Entries from a dataset
---------------

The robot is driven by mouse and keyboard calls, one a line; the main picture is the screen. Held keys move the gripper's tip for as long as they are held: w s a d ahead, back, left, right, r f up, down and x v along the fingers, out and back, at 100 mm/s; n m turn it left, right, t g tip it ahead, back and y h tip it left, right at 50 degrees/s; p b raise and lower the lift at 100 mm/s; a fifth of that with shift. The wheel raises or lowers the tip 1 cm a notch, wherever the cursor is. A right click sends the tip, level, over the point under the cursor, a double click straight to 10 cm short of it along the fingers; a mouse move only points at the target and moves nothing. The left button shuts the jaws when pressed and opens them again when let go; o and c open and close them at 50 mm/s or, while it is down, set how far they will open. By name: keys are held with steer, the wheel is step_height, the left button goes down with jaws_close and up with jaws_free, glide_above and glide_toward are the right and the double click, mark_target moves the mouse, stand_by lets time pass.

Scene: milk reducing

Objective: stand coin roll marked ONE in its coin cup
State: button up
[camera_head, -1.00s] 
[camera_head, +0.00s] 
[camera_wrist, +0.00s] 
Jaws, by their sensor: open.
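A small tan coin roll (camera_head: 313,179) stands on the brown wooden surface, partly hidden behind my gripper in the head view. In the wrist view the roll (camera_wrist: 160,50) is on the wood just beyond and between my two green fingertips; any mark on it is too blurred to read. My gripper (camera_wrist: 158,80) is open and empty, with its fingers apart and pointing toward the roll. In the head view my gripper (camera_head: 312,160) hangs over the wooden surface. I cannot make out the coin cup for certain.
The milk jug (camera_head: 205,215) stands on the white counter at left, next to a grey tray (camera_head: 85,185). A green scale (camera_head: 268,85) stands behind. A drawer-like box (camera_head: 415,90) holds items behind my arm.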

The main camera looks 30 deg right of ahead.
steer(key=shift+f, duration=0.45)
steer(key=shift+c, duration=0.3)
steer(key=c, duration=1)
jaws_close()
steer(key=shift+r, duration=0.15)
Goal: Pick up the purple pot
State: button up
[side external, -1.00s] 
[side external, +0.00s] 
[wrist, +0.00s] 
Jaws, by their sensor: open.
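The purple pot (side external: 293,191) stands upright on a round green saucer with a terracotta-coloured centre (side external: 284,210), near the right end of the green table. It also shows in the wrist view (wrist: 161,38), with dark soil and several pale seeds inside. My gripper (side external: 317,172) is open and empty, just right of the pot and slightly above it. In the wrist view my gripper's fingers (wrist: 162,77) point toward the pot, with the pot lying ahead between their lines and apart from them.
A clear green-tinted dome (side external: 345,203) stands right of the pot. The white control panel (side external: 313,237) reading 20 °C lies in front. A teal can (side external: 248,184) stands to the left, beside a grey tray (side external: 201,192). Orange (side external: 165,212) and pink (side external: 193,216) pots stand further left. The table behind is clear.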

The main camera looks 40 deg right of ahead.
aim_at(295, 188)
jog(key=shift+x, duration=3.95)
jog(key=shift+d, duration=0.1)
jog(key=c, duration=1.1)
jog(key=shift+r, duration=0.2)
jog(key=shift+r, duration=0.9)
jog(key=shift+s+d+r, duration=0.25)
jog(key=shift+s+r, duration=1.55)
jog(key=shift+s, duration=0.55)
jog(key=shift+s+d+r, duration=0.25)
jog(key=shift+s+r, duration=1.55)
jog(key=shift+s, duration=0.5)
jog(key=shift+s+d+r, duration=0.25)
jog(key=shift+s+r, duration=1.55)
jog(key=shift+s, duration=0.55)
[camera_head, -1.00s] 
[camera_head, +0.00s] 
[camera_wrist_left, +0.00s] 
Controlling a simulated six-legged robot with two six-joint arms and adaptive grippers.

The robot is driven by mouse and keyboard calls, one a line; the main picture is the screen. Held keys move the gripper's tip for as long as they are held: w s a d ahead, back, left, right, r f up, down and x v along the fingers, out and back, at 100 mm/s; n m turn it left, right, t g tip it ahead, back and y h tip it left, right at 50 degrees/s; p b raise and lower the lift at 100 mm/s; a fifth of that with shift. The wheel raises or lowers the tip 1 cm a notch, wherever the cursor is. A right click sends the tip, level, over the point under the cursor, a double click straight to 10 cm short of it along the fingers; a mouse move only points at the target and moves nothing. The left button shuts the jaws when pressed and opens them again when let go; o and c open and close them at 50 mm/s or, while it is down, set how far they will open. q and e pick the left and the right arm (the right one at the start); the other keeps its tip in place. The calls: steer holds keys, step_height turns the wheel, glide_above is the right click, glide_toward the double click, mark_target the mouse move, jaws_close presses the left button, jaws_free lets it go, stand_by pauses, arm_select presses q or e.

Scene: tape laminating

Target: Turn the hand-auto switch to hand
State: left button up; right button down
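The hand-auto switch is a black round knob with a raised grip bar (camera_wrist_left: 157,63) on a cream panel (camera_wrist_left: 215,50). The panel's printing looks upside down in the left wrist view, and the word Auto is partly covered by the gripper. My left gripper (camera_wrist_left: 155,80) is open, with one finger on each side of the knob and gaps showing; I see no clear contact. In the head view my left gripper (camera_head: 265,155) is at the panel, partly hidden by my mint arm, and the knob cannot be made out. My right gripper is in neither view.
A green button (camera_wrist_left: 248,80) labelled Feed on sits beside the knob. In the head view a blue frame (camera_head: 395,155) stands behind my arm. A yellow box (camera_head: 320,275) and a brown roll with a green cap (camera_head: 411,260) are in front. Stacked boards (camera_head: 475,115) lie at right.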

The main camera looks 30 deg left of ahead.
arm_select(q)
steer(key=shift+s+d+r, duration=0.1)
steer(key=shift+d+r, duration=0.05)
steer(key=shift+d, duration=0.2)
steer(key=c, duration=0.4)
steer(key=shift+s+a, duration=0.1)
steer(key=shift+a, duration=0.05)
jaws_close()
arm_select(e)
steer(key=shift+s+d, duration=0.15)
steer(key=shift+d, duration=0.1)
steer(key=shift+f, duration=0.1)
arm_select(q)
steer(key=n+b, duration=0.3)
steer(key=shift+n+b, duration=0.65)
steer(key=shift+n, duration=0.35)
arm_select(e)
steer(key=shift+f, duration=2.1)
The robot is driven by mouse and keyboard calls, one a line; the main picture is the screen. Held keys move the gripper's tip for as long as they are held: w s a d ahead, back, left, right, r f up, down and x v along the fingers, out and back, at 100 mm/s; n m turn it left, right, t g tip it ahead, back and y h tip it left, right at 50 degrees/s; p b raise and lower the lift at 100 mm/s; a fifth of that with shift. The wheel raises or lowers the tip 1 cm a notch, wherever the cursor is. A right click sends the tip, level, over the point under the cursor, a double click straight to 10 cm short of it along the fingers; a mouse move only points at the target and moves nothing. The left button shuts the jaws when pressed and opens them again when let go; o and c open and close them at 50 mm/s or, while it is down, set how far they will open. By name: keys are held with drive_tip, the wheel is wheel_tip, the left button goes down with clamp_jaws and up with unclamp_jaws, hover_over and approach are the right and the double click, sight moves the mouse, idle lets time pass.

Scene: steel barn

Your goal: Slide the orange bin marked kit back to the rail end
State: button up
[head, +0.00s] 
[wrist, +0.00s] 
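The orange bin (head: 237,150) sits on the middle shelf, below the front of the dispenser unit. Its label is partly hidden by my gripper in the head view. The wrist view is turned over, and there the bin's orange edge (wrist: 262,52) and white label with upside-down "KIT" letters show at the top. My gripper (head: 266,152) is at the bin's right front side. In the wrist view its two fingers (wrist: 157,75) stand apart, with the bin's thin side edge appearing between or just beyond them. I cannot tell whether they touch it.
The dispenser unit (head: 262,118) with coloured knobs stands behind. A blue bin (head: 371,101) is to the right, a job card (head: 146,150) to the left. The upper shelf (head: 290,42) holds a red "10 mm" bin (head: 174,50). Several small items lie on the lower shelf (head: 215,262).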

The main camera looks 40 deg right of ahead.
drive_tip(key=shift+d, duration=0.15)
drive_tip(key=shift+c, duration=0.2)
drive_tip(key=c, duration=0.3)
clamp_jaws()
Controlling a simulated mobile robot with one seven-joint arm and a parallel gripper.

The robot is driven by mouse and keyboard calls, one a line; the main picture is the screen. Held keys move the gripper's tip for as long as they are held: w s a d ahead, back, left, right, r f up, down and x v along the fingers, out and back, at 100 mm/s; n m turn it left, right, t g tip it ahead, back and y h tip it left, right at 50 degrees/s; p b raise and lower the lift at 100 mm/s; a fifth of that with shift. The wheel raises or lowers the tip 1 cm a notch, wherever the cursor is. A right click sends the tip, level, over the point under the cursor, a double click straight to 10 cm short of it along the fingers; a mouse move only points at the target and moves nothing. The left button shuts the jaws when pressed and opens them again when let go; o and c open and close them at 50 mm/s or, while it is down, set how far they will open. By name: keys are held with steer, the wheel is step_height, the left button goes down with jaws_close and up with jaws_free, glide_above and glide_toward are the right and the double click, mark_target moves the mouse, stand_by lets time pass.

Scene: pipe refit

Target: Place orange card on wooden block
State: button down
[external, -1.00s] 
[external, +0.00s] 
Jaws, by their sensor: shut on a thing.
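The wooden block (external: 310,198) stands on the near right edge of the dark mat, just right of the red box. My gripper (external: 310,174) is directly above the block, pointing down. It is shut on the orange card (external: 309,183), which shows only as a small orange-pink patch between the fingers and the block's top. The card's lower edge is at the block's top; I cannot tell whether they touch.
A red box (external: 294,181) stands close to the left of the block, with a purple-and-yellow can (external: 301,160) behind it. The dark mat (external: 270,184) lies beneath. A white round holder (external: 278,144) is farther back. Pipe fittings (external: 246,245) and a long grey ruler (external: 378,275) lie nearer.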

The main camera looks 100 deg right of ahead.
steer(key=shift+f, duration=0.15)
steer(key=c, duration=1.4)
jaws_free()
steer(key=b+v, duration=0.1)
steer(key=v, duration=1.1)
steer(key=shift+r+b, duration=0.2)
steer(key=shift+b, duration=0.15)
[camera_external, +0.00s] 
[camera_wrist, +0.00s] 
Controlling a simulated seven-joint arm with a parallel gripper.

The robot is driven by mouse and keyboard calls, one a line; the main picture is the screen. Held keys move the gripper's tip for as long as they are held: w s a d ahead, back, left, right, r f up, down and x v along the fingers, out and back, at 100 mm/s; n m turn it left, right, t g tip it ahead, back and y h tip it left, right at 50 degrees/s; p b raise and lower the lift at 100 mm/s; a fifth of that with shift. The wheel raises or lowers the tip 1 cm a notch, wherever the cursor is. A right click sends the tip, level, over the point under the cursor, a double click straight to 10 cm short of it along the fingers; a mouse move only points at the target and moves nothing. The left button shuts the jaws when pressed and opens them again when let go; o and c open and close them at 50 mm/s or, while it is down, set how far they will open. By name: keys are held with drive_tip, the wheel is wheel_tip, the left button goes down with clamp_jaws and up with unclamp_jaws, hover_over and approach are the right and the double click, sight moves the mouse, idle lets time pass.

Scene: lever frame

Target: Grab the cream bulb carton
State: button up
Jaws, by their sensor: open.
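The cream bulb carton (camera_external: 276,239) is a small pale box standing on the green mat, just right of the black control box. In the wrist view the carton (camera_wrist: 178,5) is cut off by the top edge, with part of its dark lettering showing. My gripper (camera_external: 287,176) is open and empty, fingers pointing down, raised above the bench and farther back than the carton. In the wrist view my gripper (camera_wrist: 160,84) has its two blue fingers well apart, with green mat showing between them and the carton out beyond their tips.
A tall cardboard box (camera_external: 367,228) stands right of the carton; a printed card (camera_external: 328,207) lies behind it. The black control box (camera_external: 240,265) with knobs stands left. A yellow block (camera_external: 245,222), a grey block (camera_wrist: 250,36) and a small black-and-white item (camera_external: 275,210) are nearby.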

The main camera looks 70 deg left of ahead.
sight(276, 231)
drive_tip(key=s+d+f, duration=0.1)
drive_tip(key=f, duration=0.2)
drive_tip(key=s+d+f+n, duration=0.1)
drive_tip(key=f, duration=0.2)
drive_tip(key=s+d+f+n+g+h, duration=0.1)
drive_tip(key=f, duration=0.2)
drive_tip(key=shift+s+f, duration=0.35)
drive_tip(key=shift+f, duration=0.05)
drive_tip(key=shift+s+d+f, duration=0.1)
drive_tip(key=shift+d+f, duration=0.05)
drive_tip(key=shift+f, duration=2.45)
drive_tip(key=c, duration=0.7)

---------------

Do this: Output only the lines from the one holding "Target: Grab the cream bulb carton" through the last line above, exactly as they appear.

Answer to this problem:
Target: Grab the cream bulb carton
State: button up
Jaws, by their sensor: open.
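The cream bulb carton (camera_external: 276,239) is a small pale box standing on the green mat, just right of the black control box. In the wrist view the carton (camera_wrist: 178,5) is cut off by the top edge, with part of its dark lettering showing. My gripper (camera_external: 287,176) is open and empty, fingers pointing down, raised above the bench and farther back than the carton. In the wrist view my gripper (camera_wrist: 160,84) has its two blue fingers well apart, with green mat showing between them and the carton out beyond their tips.
A tall cardboard box (camera_external: 367,228) stands right of the carton; a printed card (camera_external: 328,207) lies behind it. The black control box (camera_external: 240,265) with knobs stands left. A yellow block (camera_external: 245,222), a grey block (camera_wrist: 250,36) and a small black-and-white item (camera_external: 275,210) are nearby.

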The main camera looks 70 deg left of ahead.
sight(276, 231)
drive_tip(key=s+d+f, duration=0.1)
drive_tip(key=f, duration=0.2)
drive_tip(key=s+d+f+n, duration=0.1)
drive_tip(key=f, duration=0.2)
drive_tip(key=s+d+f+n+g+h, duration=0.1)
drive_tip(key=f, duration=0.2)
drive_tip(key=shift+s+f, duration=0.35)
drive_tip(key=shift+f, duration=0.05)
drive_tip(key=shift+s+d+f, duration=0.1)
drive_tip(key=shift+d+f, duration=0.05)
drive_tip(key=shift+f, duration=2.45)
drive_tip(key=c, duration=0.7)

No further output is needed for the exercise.